--- Start GIVEN RECORDS ---

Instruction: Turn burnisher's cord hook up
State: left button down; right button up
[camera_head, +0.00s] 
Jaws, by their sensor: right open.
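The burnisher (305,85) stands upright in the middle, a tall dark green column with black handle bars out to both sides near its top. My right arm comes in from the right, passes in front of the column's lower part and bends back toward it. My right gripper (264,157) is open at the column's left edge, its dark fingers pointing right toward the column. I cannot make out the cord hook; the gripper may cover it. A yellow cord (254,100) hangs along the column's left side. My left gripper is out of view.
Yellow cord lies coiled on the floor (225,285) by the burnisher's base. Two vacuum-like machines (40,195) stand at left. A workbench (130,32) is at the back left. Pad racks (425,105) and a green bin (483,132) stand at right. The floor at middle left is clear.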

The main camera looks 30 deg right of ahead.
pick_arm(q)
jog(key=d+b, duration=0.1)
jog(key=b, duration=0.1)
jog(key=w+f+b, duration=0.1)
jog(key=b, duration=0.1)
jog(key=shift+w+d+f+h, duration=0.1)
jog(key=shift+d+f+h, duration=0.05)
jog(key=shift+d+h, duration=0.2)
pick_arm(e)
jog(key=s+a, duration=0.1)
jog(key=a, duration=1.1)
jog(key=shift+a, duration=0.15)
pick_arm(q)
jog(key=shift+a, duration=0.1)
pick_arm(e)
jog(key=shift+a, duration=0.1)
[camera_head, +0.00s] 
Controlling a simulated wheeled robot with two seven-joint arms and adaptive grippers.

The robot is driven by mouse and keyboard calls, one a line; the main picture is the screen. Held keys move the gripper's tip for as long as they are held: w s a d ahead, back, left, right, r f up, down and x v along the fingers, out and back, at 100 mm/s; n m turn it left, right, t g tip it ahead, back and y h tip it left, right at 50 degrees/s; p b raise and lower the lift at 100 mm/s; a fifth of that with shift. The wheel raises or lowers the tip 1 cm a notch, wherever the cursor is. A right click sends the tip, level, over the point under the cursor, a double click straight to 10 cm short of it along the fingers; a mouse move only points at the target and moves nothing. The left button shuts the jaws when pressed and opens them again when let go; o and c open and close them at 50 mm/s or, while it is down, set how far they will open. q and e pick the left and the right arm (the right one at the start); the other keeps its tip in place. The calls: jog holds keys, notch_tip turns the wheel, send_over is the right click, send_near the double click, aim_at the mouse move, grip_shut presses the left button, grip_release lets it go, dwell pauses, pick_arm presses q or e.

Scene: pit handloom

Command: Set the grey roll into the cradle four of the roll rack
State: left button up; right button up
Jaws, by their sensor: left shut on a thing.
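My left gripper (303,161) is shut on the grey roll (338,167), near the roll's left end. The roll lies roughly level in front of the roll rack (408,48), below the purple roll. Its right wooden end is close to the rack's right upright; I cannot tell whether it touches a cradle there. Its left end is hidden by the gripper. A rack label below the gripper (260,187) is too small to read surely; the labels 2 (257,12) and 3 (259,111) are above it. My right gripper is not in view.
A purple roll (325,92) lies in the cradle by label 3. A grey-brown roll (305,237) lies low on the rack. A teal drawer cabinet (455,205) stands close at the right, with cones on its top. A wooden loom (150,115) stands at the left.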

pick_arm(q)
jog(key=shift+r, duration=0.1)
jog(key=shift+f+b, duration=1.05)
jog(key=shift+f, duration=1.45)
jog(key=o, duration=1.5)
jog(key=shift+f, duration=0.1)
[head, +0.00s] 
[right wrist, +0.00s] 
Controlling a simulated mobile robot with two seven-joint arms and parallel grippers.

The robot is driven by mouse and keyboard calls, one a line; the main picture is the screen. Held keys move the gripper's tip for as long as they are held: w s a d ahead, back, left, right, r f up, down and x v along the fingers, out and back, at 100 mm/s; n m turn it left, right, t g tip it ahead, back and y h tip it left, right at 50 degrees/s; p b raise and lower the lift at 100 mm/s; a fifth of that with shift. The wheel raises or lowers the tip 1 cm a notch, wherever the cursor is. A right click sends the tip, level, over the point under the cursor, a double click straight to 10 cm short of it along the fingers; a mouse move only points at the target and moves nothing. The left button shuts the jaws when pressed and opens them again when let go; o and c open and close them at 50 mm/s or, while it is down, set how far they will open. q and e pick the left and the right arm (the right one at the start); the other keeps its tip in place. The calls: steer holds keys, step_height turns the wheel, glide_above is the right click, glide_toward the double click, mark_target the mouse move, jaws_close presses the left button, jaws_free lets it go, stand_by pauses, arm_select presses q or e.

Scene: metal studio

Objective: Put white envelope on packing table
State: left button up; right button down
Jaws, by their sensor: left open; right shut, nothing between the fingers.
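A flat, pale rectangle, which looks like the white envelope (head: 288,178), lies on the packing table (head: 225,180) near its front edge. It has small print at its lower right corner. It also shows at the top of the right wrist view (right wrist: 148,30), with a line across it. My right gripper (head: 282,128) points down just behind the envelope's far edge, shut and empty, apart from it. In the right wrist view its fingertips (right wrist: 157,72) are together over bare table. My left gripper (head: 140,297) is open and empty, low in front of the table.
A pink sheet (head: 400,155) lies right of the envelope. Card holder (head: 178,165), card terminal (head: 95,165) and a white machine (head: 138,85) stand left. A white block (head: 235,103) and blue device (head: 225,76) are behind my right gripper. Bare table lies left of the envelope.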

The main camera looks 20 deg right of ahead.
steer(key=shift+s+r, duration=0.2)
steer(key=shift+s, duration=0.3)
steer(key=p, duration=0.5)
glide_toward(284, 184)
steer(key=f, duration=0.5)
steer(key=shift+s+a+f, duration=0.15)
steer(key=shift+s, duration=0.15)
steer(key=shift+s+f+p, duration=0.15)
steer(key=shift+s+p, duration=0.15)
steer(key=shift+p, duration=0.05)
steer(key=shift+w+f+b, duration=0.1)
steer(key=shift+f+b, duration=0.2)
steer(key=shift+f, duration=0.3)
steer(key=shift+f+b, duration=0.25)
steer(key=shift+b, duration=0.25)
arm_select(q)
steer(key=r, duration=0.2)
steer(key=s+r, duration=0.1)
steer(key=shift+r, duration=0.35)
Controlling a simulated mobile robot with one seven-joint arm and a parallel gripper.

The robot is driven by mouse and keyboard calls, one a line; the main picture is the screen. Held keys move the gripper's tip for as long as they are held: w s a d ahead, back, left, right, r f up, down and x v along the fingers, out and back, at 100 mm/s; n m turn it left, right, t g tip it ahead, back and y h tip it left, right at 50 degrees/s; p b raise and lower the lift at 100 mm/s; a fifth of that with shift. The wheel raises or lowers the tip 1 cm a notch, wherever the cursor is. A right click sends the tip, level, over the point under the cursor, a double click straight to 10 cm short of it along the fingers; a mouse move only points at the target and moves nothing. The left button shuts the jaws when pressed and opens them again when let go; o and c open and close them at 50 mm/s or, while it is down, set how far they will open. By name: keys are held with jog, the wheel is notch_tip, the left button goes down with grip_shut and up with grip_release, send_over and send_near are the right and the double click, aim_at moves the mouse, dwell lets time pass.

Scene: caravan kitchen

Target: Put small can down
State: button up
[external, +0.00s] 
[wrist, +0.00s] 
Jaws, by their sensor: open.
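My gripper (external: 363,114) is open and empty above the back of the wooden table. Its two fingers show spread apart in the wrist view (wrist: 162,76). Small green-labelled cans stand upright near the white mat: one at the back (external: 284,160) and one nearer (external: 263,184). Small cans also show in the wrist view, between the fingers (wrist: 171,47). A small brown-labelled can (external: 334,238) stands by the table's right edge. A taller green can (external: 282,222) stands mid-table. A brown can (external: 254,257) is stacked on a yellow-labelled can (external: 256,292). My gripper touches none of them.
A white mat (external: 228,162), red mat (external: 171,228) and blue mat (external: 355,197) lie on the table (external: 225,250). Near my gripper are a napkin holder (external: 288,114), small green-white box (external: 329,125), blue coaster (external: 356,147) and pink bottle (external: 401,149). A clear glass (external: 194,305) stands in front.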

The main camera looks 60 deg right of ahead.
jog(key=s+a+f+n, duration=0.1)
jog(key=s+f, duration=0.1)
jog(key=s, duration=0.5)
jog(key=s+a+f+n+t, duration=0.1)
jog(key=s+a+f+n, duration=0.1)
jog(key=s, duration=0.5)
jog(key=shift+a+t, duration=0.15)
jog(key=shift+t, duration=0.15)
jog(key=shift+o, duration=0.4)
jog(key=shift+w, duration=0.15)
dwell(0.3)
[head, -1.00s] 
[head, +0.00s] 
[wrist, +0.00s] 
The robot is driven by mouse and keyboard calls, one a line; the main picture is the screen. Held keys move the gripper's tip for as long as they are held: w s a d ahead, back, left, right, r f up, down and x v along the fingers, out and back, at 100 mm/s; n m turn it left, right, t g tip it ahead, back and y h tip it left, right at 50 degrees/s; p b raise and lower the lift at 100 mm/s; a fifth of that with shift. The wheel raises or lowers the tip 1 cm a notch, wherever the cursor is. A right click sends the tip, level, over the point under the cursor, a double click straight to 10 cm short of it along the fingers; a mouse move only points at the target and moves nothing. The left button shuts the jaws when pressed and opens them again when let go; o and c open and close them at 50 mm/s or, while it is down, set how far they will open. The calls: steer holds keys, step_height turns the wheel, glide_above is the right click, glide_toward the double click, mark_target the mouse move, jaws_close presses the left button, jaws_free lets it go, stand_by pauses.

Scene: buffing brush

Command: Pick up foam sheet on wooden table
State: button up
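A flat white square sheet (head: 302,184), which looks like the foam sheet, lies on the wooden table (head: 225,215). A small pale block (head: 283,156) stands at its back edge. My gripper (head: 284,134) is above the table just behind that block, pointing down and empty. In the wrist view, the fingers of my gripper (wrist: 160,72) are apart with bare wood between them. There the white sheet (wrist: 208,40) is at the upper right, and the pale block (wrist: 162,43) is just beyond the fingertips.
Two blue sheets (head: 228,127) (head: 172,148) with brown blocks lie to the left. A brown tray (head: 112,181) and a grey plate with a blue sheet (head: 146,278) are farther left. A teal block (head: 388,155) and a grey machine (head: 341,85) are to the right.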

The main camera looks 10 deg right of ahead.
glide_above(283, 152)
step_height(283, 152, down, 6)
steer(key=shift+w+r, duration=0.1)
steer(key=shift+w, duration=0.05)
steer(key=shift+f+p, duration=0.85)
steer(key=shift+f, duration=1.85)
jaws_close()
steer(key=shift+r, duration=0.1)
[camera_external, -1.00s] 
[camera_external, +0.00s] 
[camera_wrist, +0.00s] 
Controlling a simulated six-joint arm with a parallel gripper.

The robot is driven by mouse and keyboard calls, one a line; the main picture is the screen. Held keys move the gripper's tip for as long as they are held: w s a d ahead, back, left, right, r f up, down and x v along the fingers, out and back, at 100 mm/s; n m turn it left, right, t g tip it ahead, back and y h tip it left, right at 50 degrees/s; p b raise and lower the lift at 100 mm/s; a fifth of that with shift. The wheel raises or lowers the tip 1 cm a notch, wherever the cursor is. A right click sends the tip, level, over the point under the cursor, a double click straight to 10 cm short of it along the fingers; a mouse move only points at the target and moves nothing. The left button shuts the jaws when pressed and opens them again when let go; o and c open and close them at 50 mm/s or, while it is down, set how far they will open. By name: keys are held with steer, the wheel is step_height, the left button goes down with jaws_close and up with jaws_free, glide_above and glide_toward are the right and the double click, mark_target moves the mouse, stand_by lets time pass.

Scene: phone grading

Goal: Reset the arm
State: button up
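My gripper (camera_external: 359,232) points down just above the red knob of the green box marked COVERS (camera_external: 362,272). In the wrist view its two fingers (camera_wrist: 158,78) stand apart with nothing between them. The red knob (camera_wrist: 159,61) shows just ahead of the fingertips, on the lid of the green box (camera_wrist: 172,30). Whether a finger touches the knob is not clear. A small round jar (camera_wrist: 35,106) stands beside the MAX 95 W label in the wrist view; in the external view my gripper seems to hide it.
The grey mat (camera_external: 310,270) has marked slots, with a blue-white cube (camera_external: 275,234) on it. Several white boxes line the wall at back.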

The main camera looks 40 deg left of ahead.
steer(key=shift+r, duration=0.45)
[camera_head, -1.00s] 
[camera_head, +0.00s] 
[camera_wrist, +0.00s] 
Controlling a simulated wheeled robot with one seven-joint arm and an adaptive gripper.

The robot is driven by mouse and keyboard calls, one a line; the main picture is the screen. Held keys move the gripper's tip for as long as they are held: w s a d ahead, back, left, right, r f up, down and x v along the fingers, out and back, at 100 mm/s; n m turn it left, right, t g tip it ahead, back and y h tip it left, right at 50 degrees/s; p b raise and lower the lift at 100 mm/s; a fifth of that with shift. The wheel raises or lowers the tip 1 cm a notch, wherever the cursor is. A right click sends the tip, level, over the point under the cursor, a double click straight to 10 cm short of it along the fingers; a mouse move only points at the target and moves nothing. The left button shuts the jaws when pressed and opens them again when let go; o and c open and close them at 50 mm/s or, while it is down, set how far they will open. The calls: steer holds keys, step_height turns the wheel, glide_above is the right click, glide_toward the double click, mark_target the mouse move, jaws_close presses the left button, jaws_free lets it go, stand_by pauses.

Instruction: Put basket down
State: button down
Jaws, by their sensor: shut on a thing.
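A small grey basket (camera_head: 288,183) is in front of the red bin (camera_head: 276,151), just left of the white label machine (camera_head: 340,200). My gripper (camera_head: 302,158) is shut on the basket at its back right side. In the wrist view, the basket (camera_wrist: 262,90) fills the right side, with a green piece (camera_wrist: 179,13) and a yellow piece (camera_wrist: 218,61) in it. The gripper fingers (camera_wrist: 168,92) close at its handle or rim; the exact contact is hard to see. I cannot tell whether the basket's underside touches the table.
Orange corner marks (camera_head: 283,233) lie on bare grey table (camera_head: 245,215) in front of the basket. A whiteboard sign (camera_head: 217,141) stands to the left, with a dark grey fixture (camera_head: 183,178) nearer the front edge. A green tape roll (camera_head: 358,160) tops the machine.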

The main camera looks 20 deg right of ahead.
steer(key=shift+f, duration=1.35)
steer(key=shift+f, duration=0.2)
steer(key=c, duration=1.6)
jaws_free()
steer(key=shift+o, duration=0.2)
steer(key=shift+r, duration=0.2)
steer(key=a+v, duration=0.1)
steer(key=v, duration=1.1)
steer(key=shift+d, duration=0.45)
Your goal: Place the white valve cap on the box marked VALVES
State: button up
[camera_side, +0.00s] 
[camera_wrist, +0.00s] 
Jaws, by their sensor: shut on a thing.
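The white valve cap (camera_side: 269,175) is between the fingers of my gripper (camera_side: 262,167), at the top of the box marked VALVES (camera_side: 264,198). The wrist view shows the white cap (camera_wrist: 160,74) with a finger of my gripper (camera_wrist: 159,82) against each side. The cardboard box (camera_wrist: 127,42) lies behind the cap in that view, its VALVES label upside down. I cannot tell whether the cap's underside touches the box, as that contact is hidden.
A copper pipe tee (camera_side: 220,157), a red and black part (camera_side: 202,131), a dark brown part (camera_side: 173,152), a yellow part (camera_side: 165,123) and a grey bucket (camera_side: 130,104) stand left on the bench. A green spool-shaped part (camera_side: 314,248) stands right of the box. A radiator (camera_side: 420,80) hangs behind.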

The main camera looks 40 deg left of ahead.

--- End GIVEN RECORDS ---

• **AIM OF THE TASK**: Copy exactly, and only, the lines from the one containing "Goal: Reset the arm" through the one containing "Controlling a simulated wheeled robot with one".

• **EXERCISE ANSWER**:
Goal: Reset the arm
State: button up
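My gripper (camera_external: 359,232) points down just above the red knob of the green box marked COVERS (camera_external: 362,272). In the wrist view its two fingers (camera_wrist: 158,78) stand apart with nothing between them. The red knob (camera_wrist: 159,61) shows just ahead of the fingertips, on the lid of the green box (camera_wrist: 172,30). Whether a finger touches the knob is not clear. A small round jar (camera_wrist: 35,106) stands beside the MAX 95 W label in the wrist view; in the external view my gripper seems to hide it.
The grey mat (camera_external: 310,270) has marked slots, with a blue-white cube (camera_external: 275,234) on it. Several white boxes line the wall at back.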

The main camera looks 40 deg left of ahead.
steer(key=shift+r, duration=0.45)
[camera_head, -1.00s] 
[camera_head, +0.00s] 
[camera_wrist, +0.00s] 
Controlling a simulated wheeled robot with one seven-joint arm and an adaptive gripper.

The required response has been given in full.